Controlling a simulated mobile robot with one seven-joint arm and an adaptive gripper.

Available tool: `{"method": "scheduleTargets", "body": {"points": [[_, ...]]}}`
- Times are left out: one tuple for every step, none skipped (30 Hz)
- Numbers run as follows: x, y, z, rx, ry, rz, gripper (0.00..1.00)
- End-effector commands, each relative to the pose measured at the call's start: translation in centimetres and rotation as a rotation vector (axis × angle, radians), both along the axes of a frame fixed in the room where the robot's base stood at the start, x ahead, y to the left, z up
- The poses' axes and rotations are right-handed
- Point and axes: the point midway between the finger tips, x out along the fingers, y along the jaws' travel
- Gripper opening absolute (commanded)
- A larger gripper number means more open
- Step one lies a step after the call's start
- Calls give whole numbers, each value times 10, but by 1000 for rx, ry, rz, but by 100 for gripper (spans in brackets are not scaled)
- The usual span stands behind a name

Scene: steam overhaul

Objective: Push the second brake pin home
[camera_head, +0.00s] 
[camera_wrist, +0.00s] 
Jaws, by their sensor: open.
___
*STATED PROBLEM*.
Show the lines of the material that contain the word "along".

*RESULT OF THIS TASK*.
- End-effector commands, each relative to the pose measured at the call's start: translation in centimetres and rotation as a rotation vector (axis × angle, radians), both along the axes of a frame fixed in the room where the robot's base stood at the start, x ahead, y to the left, z up
- Point and axes: the point midway between the finger tips, x out along the fingers, y along the jaws' travel

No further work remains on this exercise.